Обезноженный Кульнев не терял сознания. Одним движением руки он сорвал с себя все ордена:
— Возьми их, Жано! Пусть французы не ведают, что им удалось убить самого Кульнева…
Нарышкин, плача, забрал у него реликвии былой славы. Последним усилием Кульнев завернулся в шинель солдата. Он желал умереть как рядовой великой армии. Но весть о гибели Кульнева все же дошла до Наполеона, и в письме к своей молодой жене император поделился своей радостью…
Это случилось возле деревеньки Сивошино; позже там выросли молодые елочки, которые бросали тень благодатную на придорожный камень, а на камне том было начертано:
На сем месте пал, увенчан победой, храбрый Кульнев, как верный сын, за любезное ему Отечество сражаясь.
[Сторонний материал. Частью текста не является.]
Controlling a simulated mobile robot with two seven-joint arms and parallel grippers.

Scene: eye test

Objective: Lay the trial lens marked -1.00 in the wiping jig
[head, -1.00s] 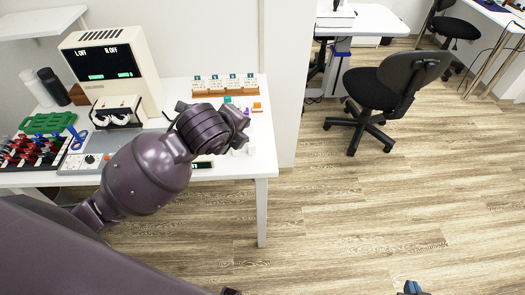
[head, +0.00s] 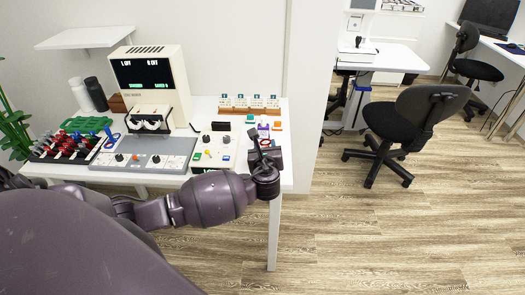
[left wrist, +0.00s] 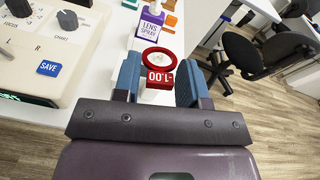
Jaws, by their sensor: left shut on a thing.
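The trial lens (left wrist: 158,62), a red ring with a red tab, is between the blue fingers of my left gripper (left wrist: 160,74) in the left wrist view. The tab reads 1.00, upside down, with a short mark that looks like a minus. The gripper is shut on the lens. A small white piece shows just below the tab; I cannot tell what it is. In the head view my left gripper (head: 264,150) is at the right end of the white table, and the lens is too small to make out. I cannot pick out the wiping jig. My right gripper is out of view.
A purple lens spray bottle (left wrist: 150,24) stands just beyond the lens. A control box (head: 212,150) is left of the gripper. A wooden rack with cards (head: 249,111) stands behind. A black tray of red and blue lenses (head: 50,157) is far left. Floor lies beyond the table's right edge.

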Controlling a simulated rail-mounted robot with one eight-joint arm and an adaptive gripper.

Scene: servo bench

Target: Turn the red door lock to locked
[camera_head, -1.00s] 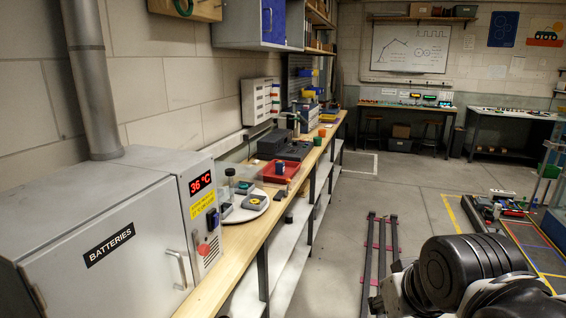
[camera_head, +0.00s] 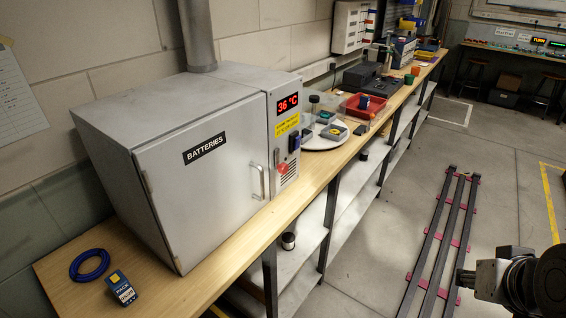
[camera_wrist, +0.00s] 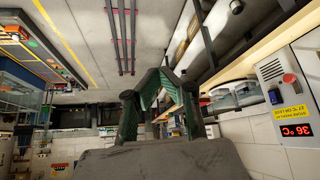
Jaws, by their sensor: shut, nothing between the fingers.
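The red door lock (camera_head: 283,168) is a small red knob on the control panel of the grey batteries cabinet (camera_head: 222,205), right of its door handle. It also shows in the wrist view (camera_wrist: 289,78), at the right edge in an upside-down picture. Its exact turn position is too small to read. The cabinet door looks closed. My gripper (camera_wrist: 160,76) is shut and empty, well apart from the cabinet. In the head view my arm shows only at the lower right, over the floor.
The cabinet stands on a wooden bench (camera_head: 225,270). A blue cable coil (camera_head: 89,265) and a blue pack (camera_head: 121,288) lie at its near end. A white turntable (camera_head: 325,138) and a red tray (camera_head: 362,108) stand beyond it. Dark rails (camera_head: 440,240) lie on the open floor.

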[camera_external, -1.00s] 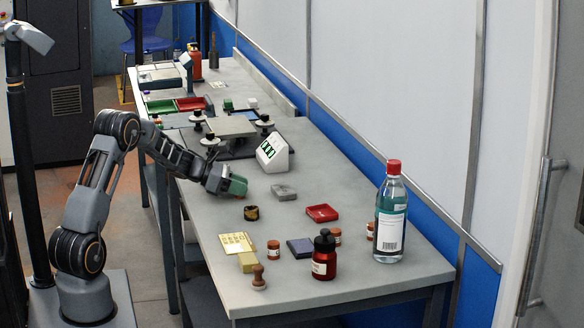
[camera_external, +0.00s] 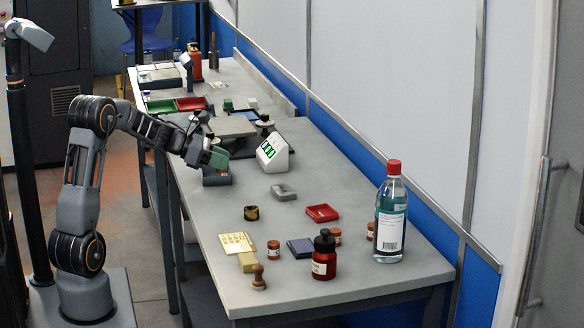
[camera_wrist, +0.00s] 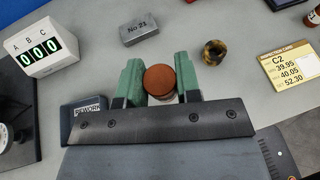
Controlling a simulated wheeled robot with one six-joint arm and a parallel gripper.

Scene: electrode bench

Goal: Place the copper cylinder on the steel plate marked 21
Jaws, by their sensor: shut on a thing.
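My gripper (camera_external: 216,159) is raised over the left edge of the bench. In the wrist view its green jaws (camera_wrist: 159,76) are shut on the copper cylinder (camera_wrist: 160,82), whose round brown end shows between them. The steel plate marked No 21 (camera_wrist: 140,30) is a small grey block lying flat, beyond the jaws in the wrist view. In the external view it is the grey block (camera_external: 284,192) to the right of and nearer than my gripper. Its top looks bare.
A white counter box reading 000 (camera_external: 273,152) stands behind the plate. A black-and-amber ring (camera_external: 251,213), red tray (camera_external: 322,212) and gold card (camera_external: 237,243) lie nearer. Bare bench surrounds the plate.

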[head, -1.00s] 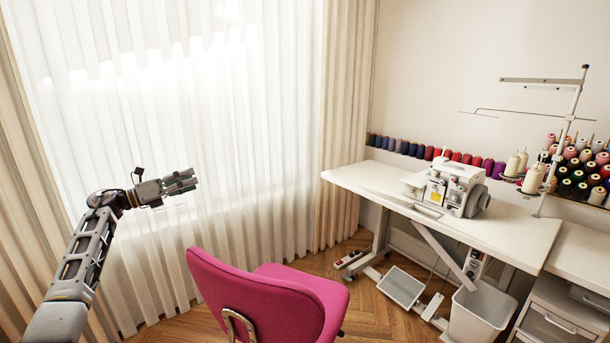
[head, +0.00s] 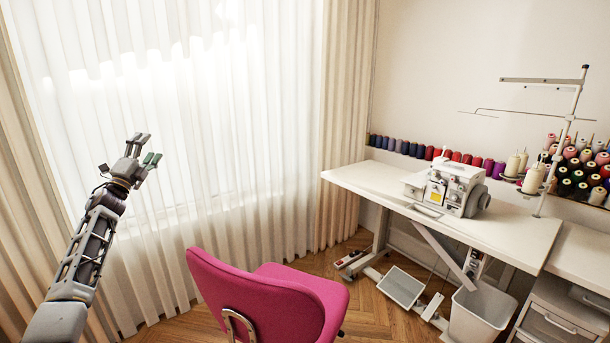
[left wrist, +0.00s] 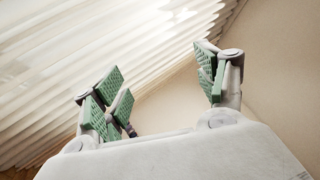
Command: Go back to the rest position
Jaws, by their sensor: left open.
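My left gripper (head: 145,147) is raised at the left of the head view, in front of the white curtain. Its fingers point up and slightly right, and nothing is between them. In the left wrist view the green-padded fingers of the left gripper (left wrist: 168,92) stand wide apart and empty, with curtain and plain wall behind. My right gripper is in neither view.
A pink chair (head: 255,297) stands at the front middle. A white table (head: 500,233) with a sewing machine (head: 452,187) and a thread stand (head: 560,150) is at the right. A white bin (head: 480,313) is below it. White curtains (head: 215,100) hang behind my left arm.

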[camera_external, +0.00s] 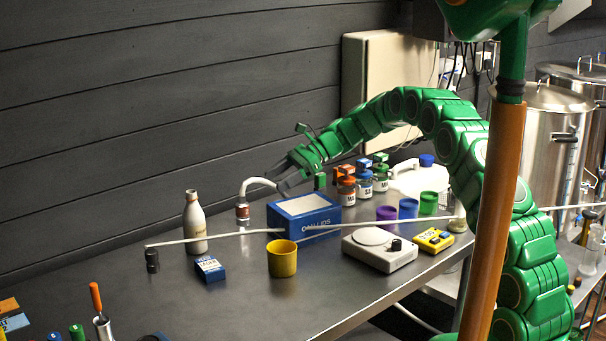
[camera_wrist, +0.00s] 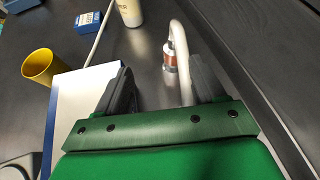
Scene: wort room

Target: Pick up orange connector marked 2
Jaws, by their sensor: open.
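An orange-brown connector (camera_external: 242,212) sits at the end of a curved white hose (camera_external: 262,181) near the back of the metal table, between a white bottle and a blue-and-white box. No number can be read on it. In the wrist view the connector (camera_wrist: 170,62) and the white hose (camera_wrist: 181,40) lie ahead of and between my fingers. My gripper (camera_external: 287,176) is above the table, to the right of the connector and behind the box. Its two dark fingers show in the wrist view (camera_wrist: 160,82), spread apart, with the hose running between them, nearer the right one; contact cannot be told.
The blue-and-white box (camera_external: 304,215) stands close in front of my gripper. The white bottle (camera_external: 194,222) stands left of the connector. A yellow cup (camera_external: 282,258), a thin pale rod (camera_external: 215,236) and a scale (camera_external: 379,250) lie nearer the front. Several jars (camera_external: 364,185) stand to the right.

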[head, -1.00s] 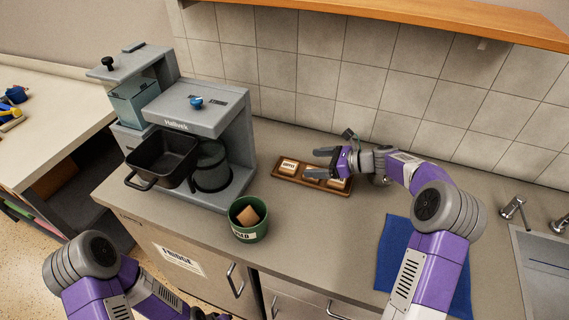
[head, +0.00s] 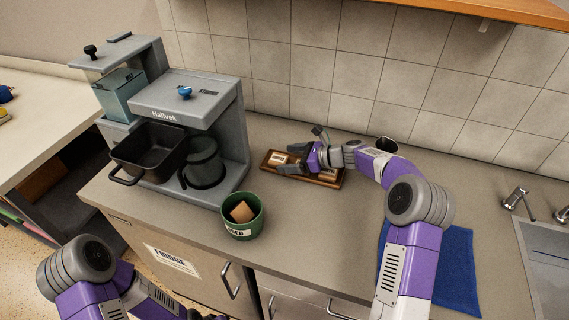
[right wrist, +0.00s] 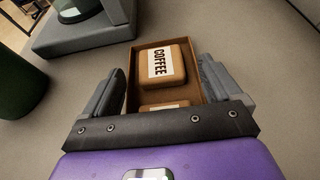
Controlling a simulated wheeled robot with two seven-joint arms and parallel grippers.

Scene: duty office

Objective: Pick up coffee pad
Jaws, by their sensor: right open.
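A tan coffee pad with a white COFFEE label (right wrist: 166,63) lies in the far end of a brown tray (right wrist: 133,60). In the head view this pad (head: 276,157) is at the tray's left end. My right gripper (head: 290,158) is open over the tray (head: 323,185). In the right wrist view its fingers (right wrist: 162,70) are on either side of the tray, with the labelled pad between and just beyond the tips. A second pad (right wrist: 165,106) lies nearer the palm, partly hidden. My left gripper (head: 200,316) barely shows at the bottom edge; its jaws are hidden.
A grey coffee machine (head: 190,98) with a black pan (head: 148,150) stands left of the tray. A green cup (head: 242,222) holding a brown piece stands near the counter's front edge. A blue cloth (head: 455,265) and a sink (head: 545,262) are at right.
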Славный конец его подобен и славной жизни. Оттоман, Галл, Германец и Швед зрели его мужество и неустрашимость на поле чести. Стой, прохожий, кто бы ты ни был. Гражданин или Воин, но почти его память слезою.
Кульнев был первым русским генералом, павшим в Отечественной войне, и Москва облеклась в траур.
Знаменитая певица Лизынька Сандунова (тогда еще во всем блеске женской красоты и таланта) выступала в тот день на оперной сцене. Слезы душили ее, она не могла вести арию — и вдруг властно остановила оркестр. В белом хитоне античной богини, раскинув руки, Сандунова запела о боли сердечной:
Сла-аванашему генералу-у Ку-ульневу,
Положившемуживот за Отечество, -
Ему наша сла-аава-а .
И весь зал, как один человек, разом поднялся в рыданиях.
В 1831 году прах Кульнева из придорожной могилы перенесли «в его бедное именьице Ильзенберг (что в Режицком уезде Витебской губернии). Над гробницей Кульнева, в особом треножнике, положили роковое французское ядро. Позже над могилой была возведена церквушка. Полк гродненских гусар стал называться полком Клястицким гусарским. А в 1912 году, когда отмечался столетний юбилей Отечественной войны, железнодорожная станция Межвиды, лежавшая неподалеку, была переименована в Кульнево.
Своего потомства Кульнев не оставил. Из числа его побочных потомков отличились два правнучатых племянника. Николай Ильич Кульнев, будучи мичманом, геройски сражался в Цусиме на флагманском броненосце «Князь Суворов». А старший лейтенант флота Илья Кульнев стал одним из первых асов морской авиации. Он погиб над водами Балтики — в неравном бою с германскими «альбатросами».
Ныне могила Я. П. Кульнева находится на территории Латвийской ССР. Сейчас это место называется Берзгале — его навещают туристы, едущие по дороге от Великих Лук. Могила генерала-рыцаря находится под охраною государства, как памятник нашей славной истории.
В Военной галерее героев 1812 года, что расположена в Зимнем дворце, имеется портрет Кульнева, писанный Д. Доу, но мне, честно говоря, больше нравится рисунок с Кульнева, исполненный — резко и жестко — французом Луи де Сент-Обеном.
Был век бурный, дивный век,
Громкий, величавый,
Был огромный человек -
Расточитель славы…
Это опять из Дениса Давыдова, которому эфес кульневской сабли доходил до кончика носа.